Stored data:
begin
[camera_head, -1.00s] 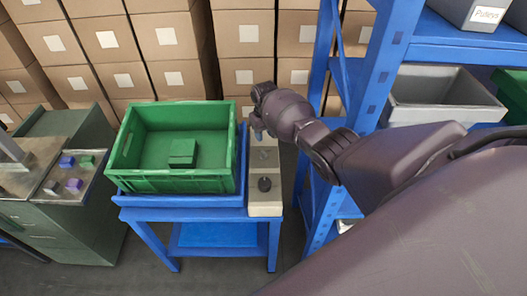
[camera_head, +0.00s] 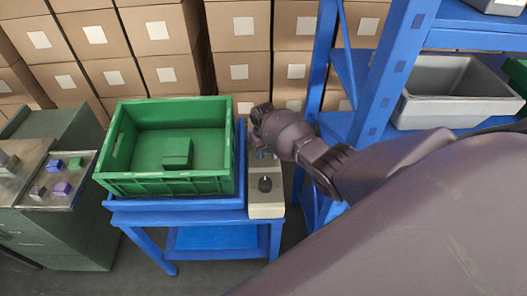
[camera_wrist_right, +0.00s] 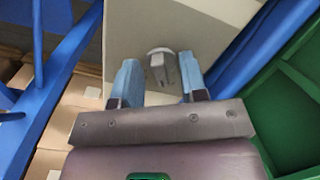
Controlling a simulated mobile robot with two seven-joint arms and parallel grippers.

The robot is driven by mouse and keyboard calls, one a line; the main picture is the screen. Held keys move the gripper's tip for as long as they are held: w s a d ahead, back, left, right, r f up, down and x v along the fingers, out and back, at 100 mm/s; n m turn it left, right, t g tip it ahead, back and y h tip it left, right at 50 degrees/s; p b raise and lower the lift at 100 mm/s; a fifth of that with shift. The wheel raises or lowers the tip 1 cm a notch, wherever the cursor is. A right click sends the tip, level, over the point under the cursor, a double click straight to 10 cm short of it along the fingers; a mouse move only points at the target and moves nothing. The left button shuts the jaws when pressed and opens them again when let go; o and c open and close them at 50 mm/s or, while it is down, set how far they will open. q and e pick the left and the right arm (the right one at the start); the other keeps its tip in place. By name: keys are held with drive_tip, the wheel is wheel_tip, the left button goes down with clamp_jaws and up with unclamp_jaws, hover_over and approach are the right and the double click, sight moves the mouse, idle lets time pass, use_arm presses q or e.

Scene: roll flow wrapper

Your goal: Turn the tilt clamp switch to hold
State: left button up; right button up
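A narrow beige control box (camera_head: 265,205) stands at the right edge of the blue table. A black knob (camera_head: 265,184) sits on its near part. My right gripper (camera_head: 262,154) is over the box's far part, beyond this knob. In the right wrist view my right gripper (camera_wrist_right: 157,80) is open, its two blue fingers spread. A grey switch lever (camera_wrist_right: 158,66) with a pale curved mark stands between them, with gaps on both sides. I cannot read any label, nor tell which setting the lever points to. My left gripper is not in view.
A green crate (camera_head: 165,184) holding a green block (camera_head: 177,153) stands on the blue table (camera_head: 185,218), left of the box. A blue shelf rack (camera_head: 385,80) stands close on the right. Stacked cartons (camera_head: 238,73) are behind.

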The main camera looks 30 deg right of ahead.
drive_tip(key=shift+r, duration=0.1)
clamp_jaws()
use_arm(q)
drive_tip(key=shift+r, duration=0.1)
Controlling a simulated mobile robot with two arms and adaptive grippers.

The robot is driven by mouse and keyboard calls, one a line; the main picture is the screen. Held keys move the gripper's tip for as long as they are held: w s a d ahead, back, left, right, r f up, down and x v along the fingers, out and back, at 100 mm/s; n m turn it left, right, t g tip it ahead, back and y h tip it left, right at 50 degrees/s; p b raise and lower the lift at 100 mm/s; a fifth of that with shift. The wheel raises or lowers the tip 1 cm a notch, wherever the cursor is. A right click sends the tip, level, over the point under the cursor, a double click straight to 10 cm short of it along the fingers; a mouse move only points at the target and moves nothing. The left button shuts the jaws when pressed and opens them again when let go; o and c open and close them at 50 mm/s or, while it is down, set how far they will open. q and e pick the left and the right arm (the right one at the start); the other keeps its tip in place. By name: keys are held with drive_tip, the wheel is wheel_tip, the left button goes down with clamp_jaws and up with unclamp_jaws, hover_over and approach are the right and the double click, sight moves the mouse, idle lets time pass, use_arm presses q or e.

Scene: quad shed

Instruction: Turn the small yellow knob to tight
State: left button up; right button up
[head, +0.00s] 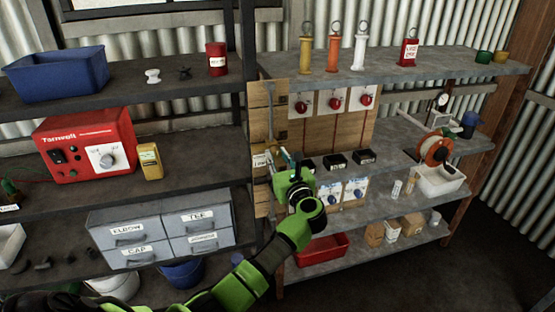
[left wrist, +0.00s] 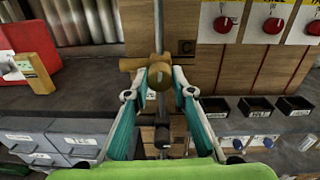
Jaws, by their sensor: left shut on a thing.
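The small yellow knob (left wrist: 160,75) is in the left wrist view, on a brass fitting (left wrist: 133,64) on a vertical grey pipe (left wrist: 159,25) against a wooden board. My left gripper (left wrist: 160,88) is shut on the knob, with its two fingertips at the knob's sides. In the head view my left gripper (head: 284,160) reaches to the left part of the board and mostly hides the knob. I cannot read the knob's turn position or any tight mark. My right gripper is not in view.
Red knobs on white plates (head: 337,103) hang to the right. Small black bins (head: 335,161) stand on the shelf below them. A yellow meter (head: 150,161) and a red machine (head: 85,145) stand on the left shelf.

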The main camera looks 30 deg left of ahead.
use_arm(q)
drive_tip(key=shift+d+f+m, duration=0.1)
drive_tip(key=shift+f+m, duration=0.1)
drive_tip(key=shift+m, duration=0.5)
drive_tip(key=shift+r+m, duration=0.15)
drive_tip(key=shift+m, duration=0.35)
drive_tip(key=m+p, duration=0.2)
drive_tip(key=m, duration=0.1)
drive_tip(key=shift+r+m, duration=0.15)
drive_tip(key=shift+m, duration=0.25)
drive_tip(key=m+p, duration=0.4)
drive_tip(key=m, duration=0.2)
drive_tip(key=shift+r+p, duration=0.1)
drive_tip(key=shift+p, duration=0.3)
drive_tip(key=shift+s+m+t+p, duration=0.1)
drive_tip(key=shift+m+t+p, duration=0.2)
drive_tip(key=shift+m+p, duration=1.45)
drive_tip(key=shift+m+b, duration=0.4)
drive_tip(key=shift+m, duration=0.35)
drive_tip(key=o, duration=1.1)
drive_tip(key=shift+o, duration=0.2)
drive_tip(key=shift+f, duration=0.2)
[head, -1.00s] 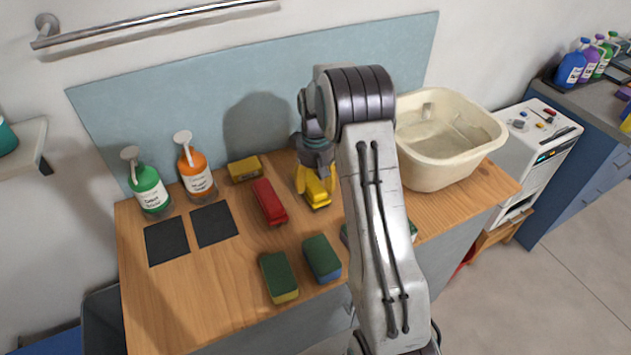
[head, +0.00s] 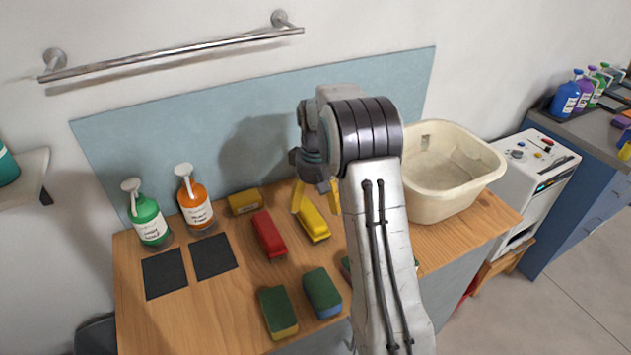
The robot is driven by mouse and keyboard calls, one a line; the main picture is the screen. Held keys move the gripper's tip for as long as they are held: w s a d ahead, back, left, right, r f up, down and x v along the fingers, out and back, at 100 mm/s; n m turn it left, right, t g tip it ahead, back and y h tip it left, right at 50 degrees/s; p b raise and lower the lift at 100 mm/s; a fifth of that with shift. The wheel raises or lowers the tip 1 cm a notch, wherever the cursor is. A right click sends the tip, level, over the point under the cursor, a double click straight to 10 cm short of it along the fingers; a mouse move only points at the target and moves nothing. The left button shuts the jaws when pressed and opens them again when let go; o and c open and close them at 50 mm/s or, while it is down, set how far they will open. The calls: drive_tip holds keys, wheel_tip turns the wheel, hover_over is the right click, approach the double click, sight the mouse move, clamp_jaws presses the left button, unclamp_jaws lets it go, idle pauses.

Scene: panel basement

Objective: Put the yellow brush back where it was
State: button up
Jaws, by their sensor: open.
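The yellow brush (head: 314,222) lies on the wooden counter, to the right of a red brush (head: 268,234). My gripper (head: 316,199) is open, with its yellow fingers spread above and around the far end of the yellow brush. The right finger is partly covered by my arm. I cannot tell whether a finger touches the brush.
Green and orange soap bottles (head: 195,203) stand left, near dark square pads (head: 213,256). Sponges (head: 322,292) lie in front. A cream basin (head: 450,175) stands right. The counter's left front (head: 190,325) is clear.

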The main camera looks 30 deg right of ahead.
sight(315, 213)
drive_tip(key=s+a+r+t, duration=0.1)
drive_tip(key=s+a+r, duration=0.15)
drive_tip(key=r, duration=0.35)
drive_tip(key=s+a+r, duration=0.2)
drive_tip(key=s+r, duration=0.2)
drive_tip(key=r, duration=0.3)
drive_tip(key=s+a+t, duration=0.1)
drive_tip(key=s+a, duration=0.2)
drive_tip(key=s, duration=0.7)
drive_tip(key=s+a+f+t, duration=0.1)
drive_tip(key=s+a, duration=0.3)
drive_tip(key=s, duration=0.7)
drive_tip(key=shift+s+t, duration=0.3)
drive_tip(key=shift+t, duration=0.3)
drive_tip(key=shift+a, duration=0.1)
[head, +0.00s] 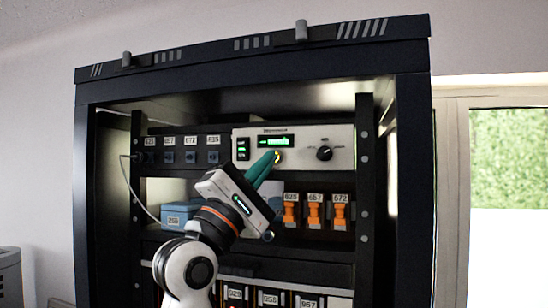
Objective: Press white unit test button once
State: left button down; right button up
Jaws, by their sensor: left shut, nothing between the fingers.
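The white unit (337,134) sits on the upper shelf of the dark cabinet. It has a lit green display (275,141), green-lit switches at its left and a black knob (324,153) at its right. A round button (278,157) with a yellowish glow shows just below the display. My left gripper (272,156) reaches up from below, its green fingers shut and empty. Its tips are at or right beside the button and partly cover it. I cannot tell whether they touch it. My right gripper is not in view.
The cabinet (412,190) frames the workspace with side posts. Orange-handled units (314,211) stand on the middle shelf, right of my left arm. A blue box (178,216) is at the left. Dark labelled modules (190,151) stand beside the white unit. A thin cable hangs at the left.

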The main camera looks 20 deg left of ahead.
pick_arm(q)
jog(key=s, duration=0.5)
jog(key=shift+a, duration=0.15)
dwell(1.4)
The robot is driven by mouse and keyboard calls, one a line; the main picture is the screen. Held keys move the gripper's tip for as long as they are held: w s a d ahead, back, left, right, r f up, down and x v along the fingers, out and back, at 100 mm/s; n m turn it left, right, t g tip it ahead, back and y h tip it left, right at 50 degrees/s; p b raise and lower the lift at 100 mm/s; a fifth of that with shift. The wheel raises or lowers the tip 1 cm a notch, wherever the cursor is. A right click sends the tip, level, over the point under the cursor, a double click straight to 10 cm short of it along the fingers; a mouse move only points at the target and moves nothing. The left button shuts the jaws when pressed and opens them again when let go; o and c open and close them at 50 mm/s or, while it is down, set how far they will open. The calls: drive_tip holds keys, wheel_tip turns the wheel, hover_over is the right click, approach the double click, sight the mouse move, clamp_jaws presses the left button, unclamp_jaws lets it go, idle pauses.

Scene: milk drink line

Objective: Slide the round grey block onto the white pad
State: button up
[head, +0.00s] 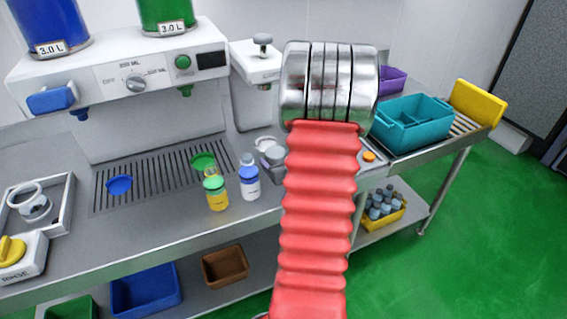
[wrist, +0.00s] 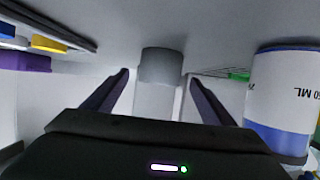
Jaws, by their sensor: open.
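The round grey block (wrist: 161,66) is in the wrist view, straight ahead between my gripper's (wrist: 158,75) two dark fingers. The fingers are apart, with gaps on both sides of the block. A pale white surface (wrist: 157,101) shows directly below the block in that picture; I cannot tell whether it is the pad. In the head view a grey round piece (head: 275,156) stands on the counter, partly hidden by my red arm. A white round piece (head: 264,143) lies just behind it, possibly the pad.
A yellow bottle (head: 215,192) and the drink machine (head: 130,90) are further left. A teal crate (head: 412,125) is right.

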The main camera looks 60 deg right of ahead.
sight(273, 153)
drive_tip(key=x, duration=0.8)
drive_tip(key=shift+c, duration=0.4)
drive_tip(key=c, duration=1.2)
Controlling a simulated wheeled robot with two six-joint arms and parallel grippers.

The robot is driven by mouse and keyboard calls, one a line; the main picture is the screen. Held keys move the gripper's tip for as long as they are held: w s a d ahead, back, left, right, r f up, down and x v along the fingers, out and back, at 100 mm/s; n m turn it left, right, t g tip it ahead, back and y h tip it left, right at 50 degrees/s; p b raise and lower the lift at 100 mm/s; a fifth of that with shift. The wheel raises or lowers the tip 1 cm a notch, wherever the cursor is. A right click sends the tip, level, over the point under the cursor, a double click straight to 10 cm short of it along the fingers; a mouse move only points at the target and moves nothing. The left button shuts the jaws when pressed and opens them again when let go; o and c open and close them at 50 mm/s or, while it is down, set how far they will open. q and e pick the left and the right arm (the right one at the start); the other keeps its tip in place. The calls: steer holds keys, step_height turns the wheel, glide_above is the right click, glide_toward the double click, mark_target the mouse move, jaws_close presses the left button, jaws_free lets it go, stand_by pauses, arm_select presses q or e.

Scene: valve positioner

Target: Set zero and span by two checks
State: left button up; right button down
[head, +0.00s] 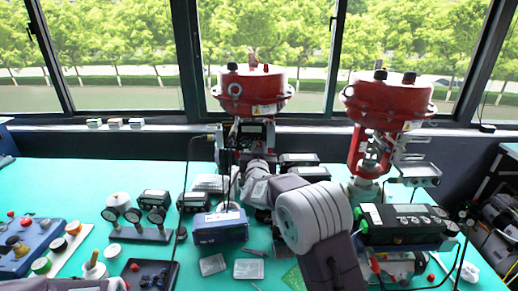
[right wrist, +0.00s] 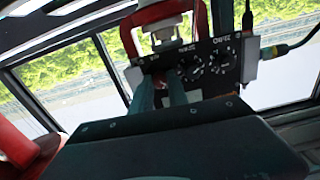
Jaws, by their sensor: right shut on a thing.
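Two red valve actuators stand at the back of the teal table, the left one (head: 252,90) and the right one (head: 388,100). A dark positioner panel with dials (right wrist: 205,66) is mounted under a red yoke in the right wrist view; in the head view my arm partly hides the left valve's lower parts. My right gripper (right wrist: 162,90) reaches this panel with its teal fingers shut on what looks like a knob at the panel's left part. The knob is mostly hidden by the fingers. In the head view my right gripper (head: 248,156) is at the left valve. My left gripper is not in view.
Pressure gauges on a stand (head: 137,217) and a blue box (head: 220,227) are left of my right arm. A black device with a green end (head: 405,217) is to its right. Clear trays (head: 249,268) lie in front. Cables hang near the left valve. A blue panel (head: 30,245) is far left.

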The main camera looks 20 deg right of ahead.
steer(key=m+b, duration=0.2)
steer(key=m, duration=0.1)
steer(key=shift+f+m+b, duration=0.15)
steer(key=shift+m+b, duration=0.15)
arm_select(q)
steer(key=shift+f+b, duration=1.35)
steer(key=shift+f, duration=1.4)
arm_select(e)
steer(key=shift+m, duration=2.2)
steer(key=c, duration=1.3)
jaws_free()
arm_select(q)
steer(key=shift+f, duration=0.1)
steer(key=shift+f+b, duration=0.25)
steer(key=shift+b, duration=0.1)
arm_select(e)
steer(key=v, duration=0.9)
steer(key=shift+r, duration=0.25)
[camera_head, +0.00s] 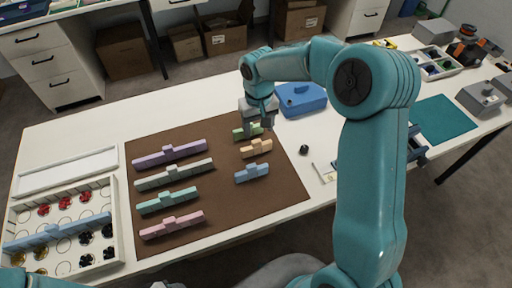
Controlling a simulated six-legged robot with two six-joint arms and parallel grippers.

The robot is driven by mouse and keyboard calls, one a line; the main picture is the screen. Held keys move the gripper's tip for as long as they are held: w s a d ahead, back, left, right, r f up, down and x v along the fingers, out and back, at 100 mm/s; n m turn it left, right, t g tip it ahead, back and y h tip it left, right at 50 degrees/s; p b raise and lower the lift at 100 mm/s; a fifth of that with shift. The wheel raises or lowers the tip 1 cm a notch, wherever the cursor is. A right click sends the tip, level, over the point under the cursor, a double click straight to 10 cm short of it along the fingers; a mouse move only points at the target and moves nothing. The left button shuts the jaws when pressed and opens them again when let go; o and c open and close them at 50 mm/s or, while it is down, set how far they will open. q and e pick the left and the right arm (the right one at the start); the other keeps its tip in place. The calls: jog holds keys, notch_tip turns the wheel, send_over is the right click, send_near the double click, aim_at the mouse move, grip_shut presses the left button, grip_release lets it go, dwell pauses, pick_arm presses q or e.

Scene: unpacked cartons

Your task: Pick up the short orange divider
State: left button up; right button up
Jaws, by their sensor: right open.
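The short orange divider (256,148) lies on the brown mat (222,205), in the right column of dividers. It is pale orange with a raised middle. A short green divider (240,133) lies just behind it, and a short blue divider (252,173) lies in front. My right gripper (268,127) points down, open and empty, near the right end of the green divider and a little behind the orange one. Its fingertips are small, and their exact height is hard to tell. My left gripper is not visible; only a piece of teal arm shows at the bottom left.
Several long dividers, purple (170,154), grey-green, teal and pink, lie in the left column. A white compartment tray (118,225) stands at the left. A blue case (302,100) stands behind right of my gripper. A small dark object (304,150) lies right of the mat.

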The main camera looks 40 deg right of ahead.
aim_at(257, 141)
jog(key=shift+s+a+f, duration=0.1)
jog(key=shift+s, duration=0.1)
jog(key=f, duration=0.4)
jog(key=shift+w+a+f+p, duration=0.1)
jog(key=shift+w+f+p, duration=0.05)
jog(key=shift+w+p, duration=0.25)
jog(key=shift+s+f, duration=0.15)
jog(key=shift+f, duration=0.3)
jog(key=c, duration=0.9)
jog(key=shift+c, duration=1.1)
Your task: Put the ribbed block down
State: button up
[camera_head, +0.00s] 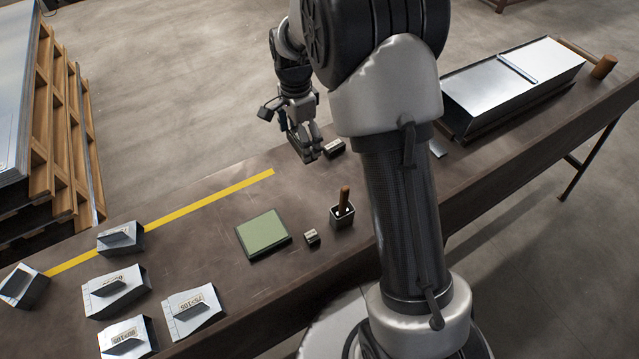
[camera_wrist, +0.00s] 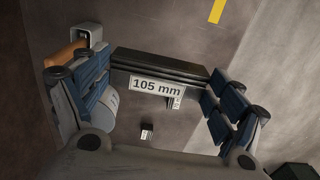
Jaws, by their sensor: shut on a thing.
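The ribbed block (camera_wrist: 160,68) is dark with grooved lines and a white "105 mm" label; it spans between the two blue-padded fingers in the wrist view. My gripper (camera_wrist: 160,92) is shut on it. In the head view my gripper (camera_head: 306,150) hangs near the bench's far edge, and the held block is hard to make out between the fingers. In the wrist view, smaller labelled blocks (camera_wrist: 147,133) appear beneath it, so the held block looks raised above the bench. How high is hard to tell.
The dark bench (camera_head: 210,240) carries a green pad (camera_head: 263,233), a small labelled block (camera_head: 312,237), another block (camera_head: 334,147) right of my gripper, and a metal cup (camera_head: 342,216) with a wooden handle. Several duct pieces (camera_head: 117,292) lie left; a long duct (camera_head: 515,85) lies right.

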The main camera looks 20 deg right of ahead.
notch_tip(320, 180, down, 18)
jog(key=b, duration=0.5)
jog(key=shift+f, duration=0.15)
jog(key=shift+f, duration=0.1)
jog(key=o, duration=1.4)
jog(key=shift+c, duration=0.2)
end
TASK INSTRUCTIONS: Include the first line of the records, the line containing "Controlling a simulated mobile robot with two seven-joint", and every line between them, repeated exactly. Skip the pictures.

RESULT BELOW:
[camera_head, -1.00s] 
[camera_head, +0.00s] 
[camera_wrist_right, +0.00s] 
Controlling a simulated mobile robot with two seven-joint arms and parallel grippers.

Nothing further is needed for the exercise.